> _TASK TO CARRY OUT_
Reproduce the listing below exactly, beginning with its first line and ending with the line that holds "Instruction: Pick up"; pictures are not part of the copy.

> _INFORMATION PROVIDED_
————

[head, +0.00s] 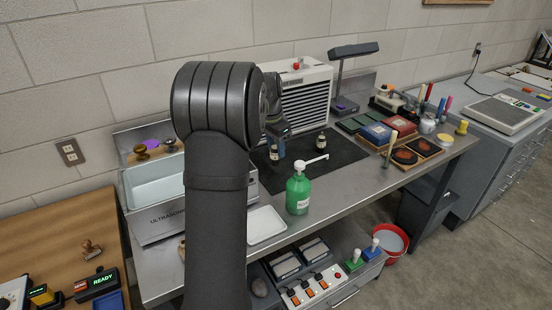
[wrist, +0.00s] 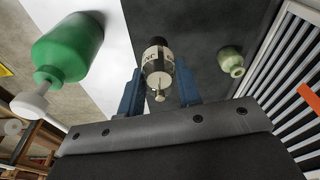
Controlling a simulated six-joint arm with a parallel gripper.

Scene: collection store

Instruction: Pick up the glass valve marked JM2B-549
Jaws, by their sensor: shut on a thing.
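A small glass valve (wrist: 157,60) with a dark top, a pale label band and a thin pin at its end sits between the blue fingers of my gripper (wrist: 160,85). My gripper is shut on it. Only part of its label shows and I cannot read the full marking. In the head view my gripper (head: 277,145) is low over the dark mat (head: 345,158), with the held valve (head: 274,155) at its fingers. A second valve (head: 321,142) stands on the mat to the right. It also shows in the wrist view (wrist: 230,62), apart from the fingers, its marking unreadable.
A green pump bottle (head: 298,194) stands close in front of the mat. A louvred white unit (head: 306,100) is behind. A white tray (head: 266,225) and an ultrasonic bath (head: 150,186) lie left. Ink pads and stamps fill the right. The mat's right part is clear.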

————

> _TASK RESULT_
[head, +0.00s] 
[wrist, +0.00s] 
Controlling a simulated six-joint arm with a parallel gripper.

Scene: collection store

Instruction: Pick up the glass valve marked JM2B-549

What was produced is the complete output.